Ac-cent-tchu-ate the positive
E-lim-inate the negative
Latch on to the affirmative
Don't mess with Mr. Inbetween.
Who doesn't recognize the value of this sage advice from the 1945 hit sung by Bing Crosby and the Andrews Sisters? But you may not realize the power of this advice for your writing when applied at the micro-level of sentences. I'm not talking here about avoiding negative topics. I'm talking about the value of rephrasing sentences from negative statements to positive.
One of the most compelling examples of this is found in an online article, Kurdish Female Warriors On the Front Lines Fighting ISIS in Iraq and Syria. The lead paragraph states:
A notoriously fierce segment of the Kurdish security forces are striking terror into the hearts of ISIS terrorists – female fighters. The Jihadists have no problem slaughtering defenseless women but they don't like facing armed female warriors in battle – because they don't believe they'll go to heaven if they're killed by one of them.
In actual fact, those Jihadists DO believe they WON’T go to heaven if…
These tips will help you avoid false negatives.
Tell what IS rather than what ISN'T
Instead of writing "It wasn't raining that day," tell the reader, "The rain finally stopped" or "Dry weather that day allowed us to ..." or "My heart soared when I looked out the window that morning and saw patches of blue in the sky."
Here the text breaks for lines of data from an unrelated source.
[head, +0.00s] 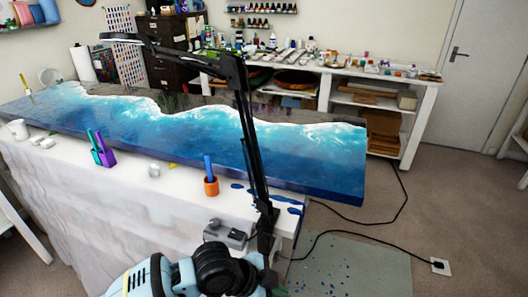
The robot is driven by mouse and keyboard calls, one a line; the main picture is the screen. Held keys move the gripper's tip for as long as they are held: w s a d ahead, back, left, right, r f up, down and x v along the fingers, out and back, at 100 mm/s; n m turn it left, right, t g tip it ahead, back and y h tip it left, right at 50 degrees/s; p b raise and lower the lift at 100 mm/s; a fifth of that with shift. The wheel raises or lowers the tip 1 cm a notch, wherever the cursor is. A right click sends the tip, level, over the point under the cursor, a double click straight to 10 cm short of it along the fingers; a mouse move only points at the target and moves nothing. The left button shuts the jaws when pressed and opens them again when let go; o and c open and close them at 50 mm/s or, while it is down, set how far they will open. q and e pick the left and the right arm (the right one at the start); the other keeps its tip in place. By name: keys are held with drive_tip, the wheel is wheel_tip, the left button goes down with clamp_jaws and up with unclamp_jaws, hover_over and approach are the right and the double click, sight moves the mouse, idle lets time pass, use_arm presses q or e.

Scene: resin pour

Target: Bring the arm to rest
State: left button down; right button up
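A black jointed lamp arm (250,130) rises from the front right of the work table (150,205). A light-blue and black link of my own arm shows at the bottom edge, in front of the lamp's lower end. Neither of my grippers shows in the head view, so I cannot see what they hold. A blue and white resin slab (200,140) lies along the table.
A grey box (226,232) is near the bottom. A white shelf bench (320,70) stands behind. Black cables cross the floor at right.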

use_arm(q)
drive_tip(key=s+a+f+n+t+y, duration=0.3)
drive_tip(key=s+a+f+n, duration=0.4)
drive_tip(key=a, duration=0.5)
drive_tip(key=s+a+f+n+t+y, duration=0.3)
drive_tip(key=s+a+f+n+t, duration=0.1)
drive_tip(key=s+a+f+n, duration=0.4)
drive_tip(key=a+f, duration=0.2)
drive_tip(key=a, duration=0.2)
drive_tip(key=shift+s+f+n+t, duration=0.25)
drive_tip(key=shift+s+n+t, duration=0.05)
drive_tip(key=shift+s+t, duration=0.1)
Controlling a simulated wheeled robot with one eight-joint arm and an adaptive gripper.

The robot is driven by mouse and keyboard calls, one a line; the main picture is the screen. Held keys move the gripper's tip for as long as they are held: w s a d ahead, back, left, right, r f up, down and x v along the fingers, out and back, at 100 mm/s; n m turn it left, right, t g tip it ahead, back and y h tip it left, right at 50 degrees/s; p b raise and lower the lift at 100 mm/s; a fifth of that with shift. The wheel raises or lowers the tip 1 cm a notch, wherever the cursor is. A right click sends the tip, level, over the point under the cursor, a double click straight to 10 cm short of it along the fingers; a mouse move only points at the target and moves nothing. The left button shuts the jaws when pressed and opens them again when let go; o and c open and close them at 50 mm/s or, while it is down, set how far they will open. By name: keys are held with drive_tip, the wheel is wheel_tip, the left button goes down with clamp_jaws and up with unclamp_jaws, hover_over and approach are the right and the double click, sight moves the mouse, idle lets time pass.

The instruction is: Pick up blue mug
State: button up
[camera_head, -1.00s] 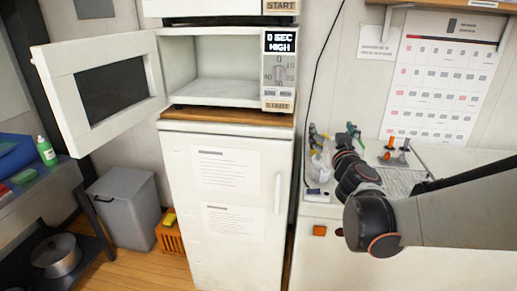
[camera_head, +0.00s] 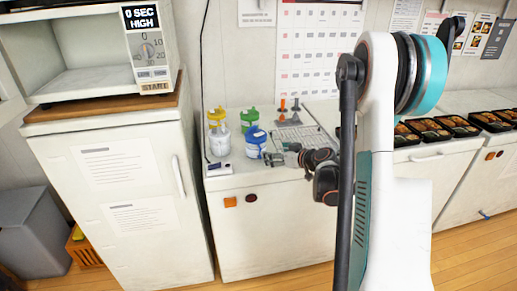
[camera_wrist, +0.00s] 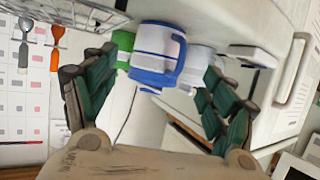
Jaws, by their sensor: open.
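The blue mug (camera_head: 255,139) has a white body with blue trim and a blue handle. It stands upright on the white counter (camera_head: 232,181). My gripper (camera_head: 274,158) is just to its right at counter height, partly hidden by my arm. In the wrist view, the blue mug (camera_wrist: 155,52) appears upside down, between and beyond the spread green fingers of my gripper (camera_wrist: 158,75). The fingers are open and I see no clear contact with the mug.
Bento trays (camera_head: 430,129) line the counter further right.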

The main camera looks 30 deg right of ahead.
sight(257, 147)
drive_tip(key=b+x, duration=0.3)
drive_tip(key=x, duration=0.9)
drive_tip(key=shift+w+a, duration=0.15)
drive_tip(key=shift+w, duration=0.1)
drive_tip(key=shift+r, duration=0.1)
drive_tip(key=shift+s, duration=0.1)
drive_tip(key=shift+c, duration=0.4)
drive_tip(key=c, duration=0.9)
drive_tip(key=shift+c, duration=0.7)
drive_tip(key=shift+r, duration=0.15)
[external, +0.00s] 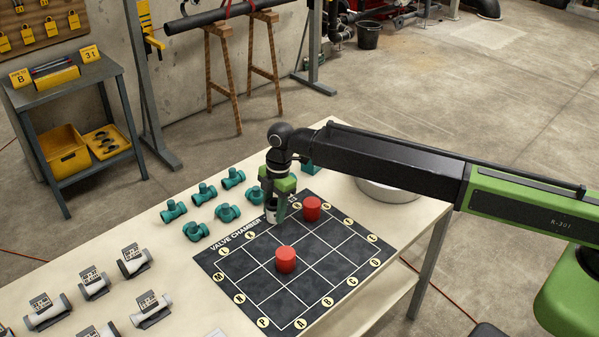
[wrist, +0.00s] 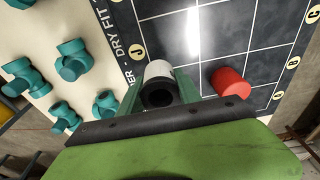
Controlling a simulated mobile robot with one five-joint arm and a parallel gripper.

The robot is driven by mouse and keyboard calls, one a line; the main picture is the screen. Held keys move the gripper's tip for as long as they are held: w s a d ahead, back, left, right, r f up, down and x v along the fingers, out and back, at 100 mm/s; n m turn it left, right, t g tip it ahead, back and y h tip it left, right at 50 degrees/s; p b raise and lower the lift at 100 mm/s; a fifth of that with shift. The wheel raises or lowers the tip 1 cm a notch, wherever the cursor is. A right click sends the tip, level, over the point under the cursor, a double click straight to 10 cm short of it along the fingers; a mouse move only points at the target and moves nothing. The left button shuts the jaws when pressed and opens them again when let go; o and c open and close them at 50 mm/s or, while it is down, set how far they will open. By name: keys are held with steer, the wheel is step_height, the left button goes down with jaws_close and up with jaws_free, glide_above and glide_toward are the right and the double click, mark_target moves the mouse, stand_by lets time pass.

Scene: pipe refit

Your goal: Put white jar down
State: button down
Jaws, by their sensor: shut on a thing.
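My gripper (external: 277,208) is shut on the white jar (external: 271,212), at the back edge of the black gridded mat (external: 258,298). In the wrist view the white jar (wrist: 158,69) sits between the green fingers, with its dark end toward the camera. I cannot tell whether its underside touches the mat. One red jar (external: 312,208) stands just right of my gripper, near the mat's back corner; it also shows in the wrist view (wrist: 230,82). Another red jar (external: 286,259) stands near the middle of the mat.
Several teal pipe fittings (external: 227,212) lie left of the mat on the pale table (external: 190,285). Grey-white fittings with labels (external: 133,260) lie further left. A round pale basin (external: 388,190) stands behind my arm. Most front mat squares are bare.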

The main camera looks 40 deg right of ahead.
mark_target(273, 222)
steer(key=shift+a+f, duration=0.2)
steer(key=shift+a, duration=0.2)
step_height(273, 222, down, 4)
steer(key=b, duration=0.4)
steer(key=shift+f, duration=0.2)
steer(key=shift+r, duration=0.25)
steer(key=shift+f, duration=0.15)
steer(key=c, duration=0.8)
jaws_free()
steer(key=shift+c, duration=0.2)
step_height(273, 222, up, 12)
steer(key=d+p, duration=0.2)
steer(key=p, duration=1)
Do you see what's happening here? That negative statement implies a lot of things, but swinging it around to a positive, affirmative statement avoids a slightly onerous or whiney tone and creates space for discussing advantages and opportunities. Let's look at a few more examples of reversal:
|Edward was not tall.||Edward was of average height, able to disappear in a crowd.|
|The meeting was not marred by any discord.||Discord was averted and the meeting ran smoothly.|
|Every time I worked overtime it didn’t show up in my paycheck.||None of the times I worked overtime showed up in my paycheck.|
Use precision wording
The paragraph about Jihadists is a prime example of imprecise wording. So is “all men are not tall” as cited in an earlier post, Brain Thorns. Examine each negative statement to be sure that is exactly what you intend to say.
View negative statements as opportunities to enhance the message
Rewording the description of Edward gives a better sense of his appearance, and the paycheck statement is awkwardly stated in several regards. The revision shifts the negative aspect to the subject, using a positive verb. The revised sentence flows smoothly, and the meaning is more clear.
Use negative statements sparingly for emphasis
Strongly worded negative statements have tremendous impact. George Washington’s purported statement, “I cannot tell a lie,” would not made history books if he’d said, “I must tell the truth.” How else could you state “The eyes don’t lie” without changing the meaning?
The paycheck statement is inherently negative and must be so for precise meaning. The obvious intent is to emphasize the inequitable situation. Revising yet again to state “Not a single one of the times I worked overtime ever showed up in my paycheck” adds additional emphasis and impact.
So, you see, by paying to detail, you can convey an upbeat, finely tuned, high impact message without sounding like Pollyanna. Consider every sentence and explore ways to ensure precise meaning and smooth flow. Trust me, smoothing sentences gets easier with practice.
Write now: Search several old stories in your collection and look for negative statements that would benefit from flipping or rewording.